Mário Aroso de Almeida, refere que “A reforma do contencioso administrativo assenta, entretanto, numa lógica que, a nosso ver, não se coaduna com a criticável solução do art. 141.º do CPA, de se estabelecer um limite temporal para a possibilidade de a Administração proceder à revogação, com fundamento em ilegalidade, dos seus actos administrativos que tenham sido objecto de impugnação contenciosa. (…)” e que “(…) nada justifica, a nosso ver, que se impeça a Administração de intervir sobre o acto impugnado durante todo o tempo em que o processo impugnatório esteja pendente”, pois que “(…) A dinâmica da relação material não tem por que ficar cristalizada, com enormes custos, pelo facto de existir um processo pendente” Q .

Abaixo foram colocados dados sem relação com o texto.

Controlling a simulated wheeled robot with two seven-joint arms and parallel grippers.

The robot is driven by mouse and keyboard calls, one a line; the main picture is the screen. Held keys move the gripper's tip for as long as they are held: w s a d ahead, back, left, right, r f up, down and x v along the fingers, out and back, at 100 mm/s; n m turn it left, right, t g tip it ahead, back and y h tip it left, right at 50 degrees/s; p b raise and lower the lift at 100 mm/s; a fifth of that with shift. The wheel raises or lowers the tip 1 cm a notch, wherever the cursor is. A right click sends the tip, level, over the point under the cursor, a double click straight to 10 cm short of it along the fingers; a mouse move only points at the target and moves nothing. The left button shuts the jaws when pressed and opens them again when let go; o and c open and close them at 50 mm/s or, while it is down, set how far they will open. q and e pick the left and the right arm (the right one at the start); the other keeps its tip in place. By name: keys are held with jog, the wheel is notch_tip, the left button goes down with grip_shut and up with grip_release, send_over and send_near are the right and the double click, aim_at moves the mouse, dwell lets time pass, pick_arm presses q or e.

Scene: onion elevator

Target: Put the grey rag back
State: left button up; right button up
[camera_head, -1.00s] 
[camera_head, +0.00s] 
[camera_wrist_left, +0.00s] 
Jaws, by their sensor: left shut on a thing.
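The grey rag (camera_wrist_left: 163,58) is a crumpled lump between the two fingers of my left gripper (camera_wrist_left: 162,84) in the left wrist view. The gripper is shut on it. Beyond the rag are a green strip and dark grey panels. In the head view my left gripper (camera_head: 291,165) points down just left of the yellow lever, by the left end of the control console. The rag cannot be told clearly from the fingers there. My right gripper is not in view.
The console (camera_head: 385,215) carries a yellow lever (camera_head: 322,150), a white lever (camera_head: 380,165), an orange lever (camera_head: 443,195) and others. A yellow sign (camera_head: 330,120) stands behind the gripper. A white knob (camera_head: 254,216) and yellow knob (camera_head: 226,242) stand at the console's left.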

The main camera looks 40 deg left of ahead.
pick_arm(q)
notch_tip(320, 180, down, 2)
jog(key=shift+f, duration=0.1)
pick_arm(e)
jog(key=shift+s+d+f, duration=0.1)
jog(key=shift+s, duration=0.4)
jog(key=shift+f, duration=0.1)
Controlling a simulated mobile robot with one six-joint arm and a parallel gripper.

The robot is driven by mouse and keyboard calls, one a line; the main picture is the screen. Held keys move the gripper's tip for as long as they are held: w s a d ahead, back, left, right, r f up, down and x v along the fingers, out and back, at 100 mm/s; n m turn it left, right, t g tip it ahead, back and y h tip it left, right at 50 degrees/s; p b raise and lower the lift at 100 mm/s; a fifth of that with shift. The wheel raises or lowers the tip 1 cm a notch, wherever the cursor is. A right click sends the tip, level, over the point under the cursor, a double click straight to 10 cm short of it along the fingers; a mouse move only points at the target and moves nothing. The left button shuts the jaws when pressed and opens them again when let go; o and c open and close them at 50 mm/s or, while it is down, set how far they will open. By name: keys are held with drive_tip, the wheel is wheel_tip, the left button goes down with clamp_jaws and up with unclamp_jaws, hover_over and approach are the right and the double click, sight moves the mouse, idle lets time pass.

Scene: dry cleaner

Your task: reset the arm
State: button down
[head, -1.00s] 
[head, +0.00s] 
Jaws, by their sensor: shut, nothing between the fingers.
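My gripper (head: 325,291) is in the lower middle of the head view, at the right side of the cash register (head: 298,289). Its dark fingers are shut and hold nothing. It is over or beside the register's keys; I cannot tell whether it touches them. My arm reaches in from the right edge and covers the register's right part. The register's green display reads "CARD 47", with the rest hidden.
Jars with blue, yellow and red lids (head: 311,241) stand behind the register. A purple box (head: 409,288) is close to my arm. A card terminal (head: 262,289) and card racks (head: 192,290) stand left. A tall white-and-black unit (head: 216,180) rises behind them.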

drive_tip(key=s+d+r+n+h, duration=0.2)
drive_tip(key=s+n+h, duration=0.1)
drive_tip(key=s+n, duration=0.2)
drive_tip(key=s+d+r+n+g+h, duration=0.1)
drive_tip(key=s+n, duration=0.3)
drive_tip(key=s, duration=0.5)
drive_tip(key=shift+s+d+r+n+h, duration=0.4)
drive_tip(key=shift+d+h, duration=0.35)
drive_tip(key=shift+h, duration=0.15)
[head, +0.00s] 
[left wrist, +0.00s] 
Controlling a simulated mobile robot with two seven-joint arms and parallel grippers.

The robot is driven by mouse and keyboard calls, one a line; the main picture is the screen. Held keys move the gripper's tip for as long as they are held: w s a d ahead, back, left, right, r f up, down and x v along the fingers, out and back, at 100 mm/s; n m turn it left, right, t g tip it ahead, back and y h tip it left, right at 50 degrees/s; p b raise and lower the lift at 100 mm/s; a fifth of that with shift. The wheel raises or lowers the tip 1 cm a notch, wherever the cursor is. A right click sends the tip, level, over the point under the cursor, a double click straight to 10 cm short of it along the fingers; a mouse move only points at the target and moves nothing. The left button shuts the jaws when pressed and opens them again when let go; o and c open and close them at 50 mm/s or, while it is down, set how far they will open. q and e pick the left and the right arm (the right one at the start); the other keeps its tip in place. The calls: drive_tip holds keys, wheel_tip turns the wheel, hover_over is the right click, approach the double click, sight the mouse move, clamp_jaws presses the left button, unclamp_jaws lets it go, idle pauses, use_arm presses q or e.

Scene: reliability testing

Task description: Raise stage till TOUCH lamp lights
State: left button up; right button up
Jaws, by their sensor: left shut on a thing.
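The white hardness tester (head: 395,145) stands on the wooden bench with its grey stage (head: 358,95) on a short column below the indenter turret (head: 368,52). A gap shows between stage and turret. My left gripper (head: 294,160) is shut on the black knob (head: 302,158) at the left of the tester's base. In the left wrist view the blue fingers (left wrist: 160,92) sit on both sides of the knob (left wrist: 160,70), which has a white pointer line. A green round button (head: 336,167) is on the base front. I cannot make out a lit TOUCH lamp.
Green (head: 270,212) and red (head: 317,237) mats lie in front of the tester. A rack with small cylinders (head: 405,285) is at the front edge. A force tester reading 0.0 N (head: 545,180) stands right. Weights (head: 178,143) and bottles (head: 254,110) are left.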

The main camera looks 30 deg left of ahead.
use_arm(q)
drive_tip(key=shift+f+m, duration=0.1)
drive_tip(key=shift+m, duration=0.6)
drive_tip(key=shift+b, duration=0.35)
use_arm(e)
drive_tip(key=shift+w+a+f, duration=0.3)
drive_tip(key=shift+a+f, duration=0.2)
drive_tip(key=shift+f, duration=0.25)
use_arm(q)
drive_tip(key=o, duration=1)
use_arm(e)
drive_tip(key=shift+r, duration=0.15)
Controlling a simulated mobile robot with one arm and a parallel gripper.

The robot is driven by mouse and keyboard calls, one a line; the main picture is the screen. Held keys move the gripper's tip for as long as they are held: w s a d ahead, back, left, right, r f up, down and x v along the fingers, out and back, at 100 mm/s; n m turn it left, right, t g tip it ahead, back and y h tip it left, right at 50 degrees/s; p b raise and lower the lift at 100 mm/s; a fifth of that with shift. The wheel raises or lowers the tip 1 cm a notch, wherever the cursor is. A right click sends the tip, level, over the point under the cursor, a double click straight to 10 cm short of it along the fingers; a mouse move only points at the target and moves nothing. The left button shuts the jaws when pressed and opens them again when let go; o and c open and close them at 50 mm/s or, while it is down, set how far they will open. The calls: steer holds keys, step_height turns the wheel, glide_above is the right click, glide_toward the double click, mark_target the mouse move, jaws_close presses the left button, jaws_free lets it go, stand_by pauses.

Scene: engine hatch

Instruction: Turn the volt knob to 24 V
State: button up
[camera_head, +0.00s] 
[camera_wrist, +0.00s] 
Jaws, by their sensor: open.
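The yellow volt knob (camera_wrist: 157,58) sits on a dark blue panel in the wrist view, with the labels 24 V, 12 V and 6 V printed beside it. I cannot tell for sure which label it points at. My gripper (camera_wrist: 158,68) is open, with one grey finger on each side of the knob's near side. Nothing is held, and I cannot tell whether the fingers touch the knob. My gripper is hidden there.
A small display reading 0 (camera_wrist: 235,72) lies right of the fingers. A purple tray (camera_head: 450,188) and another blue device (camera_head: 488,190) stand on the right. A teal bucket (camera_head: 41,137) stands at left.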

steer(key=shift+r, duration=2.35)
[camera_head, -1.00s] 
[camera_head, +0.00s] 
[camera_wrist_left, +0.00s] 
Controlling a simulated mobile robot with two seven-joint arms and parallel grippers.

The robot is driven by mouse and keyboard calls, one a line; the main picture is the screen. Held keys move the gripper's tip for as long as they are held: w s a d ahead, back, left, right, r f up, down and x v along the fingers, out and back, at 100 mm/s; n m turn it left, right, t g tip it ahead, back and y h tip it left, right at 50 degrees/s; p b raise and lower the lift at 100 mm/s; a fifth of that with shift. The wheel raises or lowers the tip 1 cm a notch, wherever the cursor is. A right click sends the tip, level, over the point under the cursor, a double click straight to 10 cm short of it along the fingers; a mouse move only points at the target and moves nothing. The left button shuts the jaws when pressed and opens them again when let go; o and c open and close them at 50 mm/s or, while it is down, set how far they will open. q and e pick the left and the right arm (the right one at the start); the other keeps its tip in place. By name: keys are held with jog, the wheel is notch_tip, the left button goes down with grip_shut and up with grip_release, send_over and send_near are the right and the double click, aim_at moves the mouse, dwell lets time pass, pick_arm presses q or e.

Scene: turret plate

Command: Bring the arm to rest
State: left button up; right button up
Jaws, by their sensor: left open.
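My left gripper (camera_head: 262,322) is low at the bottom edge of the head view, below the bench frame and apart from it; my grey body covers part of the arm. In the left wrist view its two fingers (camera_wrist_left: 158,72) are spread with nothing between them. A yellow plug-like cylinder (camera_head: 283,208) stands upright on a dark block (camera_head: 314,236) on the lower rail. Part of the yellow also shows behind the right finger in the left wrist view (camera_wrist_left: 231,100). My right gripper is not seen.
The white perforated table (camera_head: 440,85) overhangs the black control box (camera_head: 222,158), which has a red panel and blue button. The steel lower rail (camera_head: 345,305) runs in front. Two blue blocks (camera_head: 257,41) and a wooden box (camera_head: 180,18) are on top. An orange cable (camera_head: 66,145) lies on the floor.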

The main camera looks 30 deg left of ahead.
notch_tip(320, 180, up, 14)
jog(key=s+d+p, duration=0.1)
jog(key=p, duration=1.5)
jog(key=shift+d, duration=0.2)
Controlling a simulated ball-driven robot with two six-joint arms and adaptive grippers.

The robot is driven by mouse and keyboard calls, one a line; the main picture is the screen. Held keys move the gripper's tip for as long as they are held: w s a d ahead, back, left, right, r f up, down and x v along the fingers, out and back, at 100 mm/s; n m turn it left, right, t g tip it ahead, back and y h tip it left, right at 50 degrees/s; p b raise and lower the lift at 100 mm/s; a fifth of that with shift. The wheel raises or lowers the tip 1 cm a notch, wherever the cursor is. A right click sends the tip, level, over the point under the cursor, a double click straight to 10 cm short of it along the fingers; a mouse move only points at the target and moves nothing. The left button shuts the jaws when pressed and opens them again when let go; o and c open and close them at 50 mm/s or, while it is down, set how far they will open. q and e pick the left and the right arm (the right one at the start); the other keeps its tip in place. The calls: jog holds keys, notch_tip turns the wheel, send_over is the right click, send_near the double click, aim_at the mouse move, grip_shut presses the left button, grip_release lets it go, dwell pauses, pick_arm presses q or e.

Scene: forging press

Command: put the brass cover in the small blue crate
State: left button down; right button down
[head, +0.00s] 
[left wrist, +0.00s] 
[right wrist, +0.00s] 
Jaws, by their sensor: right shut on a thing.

Em acórdão de 1 de Outubro de 2009, no âmbito do recurso jurisdicional 1082/05.4BEPRT, o Tribunal Central Administrativo – Norte pronunciou-se sobre a questão, tendo concluído que “(…) face ao estatuído no n.º 3 do art.º 64.° do CPTA, a doutrina maioritária vai no sentido de que este preceito revogou aquela norma do CPA, ao estabelecer que em todos os casos em que o acto impugnado seja, total ou parcialmente alterado ou substituído por outro com os mesmos efeitos, mesmo que proferido na pendência do processo, pode o autor requerer que o processo prossiga contra o novo acto, com a faculdade de alegação de novos fundamentos e de oferecimento de diferentes meios de prova (cfr art.º 64.°, n.°s l e 3 do CPTA e Mário e Rodrigo Esteves de Oliveira in Cód. Processo nos Tribunais Administrativos, vol.i, em anotação a este normativo)”.

R .

Não cola, nem medra o argumento à luz do qual “não existe uma verdadeira incompatibilidade entre as duas normas – artigo 64.º do CPTA e artigo 141.º, n.º 1, parte final do CPA - , pois o processo considera-se pendente entre a entrega da petição em juízo e a apresentação da contestação”, já que a manutenção da parte final do artigo 141.º, n.º 1 do CPA, implica a perda de utilidade de uma boa parte da norma ínsita no artigo 64.º do CPTA, circunstância que não corresponde, como se retira das pronúncias doutrinais referidas, à vontade do legislador.

S .

O CPTA sendo posterior ao CPA, corresponde à vontade do legislador manifestada mais recentemente e no presente caso não é possível lançar mão, sem mais, da regra à luz da qual “lei processual não revoga lei substantiva”, pois que o CPTA procedeu a uma reforma profunda das normas de processo administrativo constantes da LPTA, de tal forma que entrou em matérias de natureza substantiva e procedeu à revogação – ainda que tácita – de várias disposições, de que há vários exemplos, como é o caso da revogação do artigo 164.º do CPA pelo artigo 59.º, n.º 4 do CPTA.

T .

Não colhe a argumentação segundo a qual nova redacção que a Lei n.º 55-B/2005, de 30 de Dezembro, (que aprovou Orçamento de Estado para 2005) conferiu ao artigo 40.º do DL 155/92, de 28 de Julho, que estabelece o regime financeiro dos serviços e organismos da administração pública, indicia que a vontade do legislador é no sentido contrário ao aqui propugnado pelo Recorrente.

U .

Ao aludir ao artigo 141.º do CPA – determinando a sua inaplicabilidade – o legislador referiu-se claramente à primeira parte do preceito, e não já à parte final, respeitante à “resposta da entidade recorrida”, sendo o artigo 64.º do CPTA revogou justamente a parte final do artigo 141.º do CPA.

V .

A norma do artigo 40.º do DL 155/92, de 28 de Julho, não pressupõe, em nenhum momento, a existência de uma acção judicial em curso, pelo que o legislador nunca poderia estar a remeter para a parte final do artigo 141.º do CPA.

W .

Basta pensar no âmbito justamente do DL n.º 155/92, de 28 de Julho, para concluir que não faz qualquer sentido que esteja excluída a...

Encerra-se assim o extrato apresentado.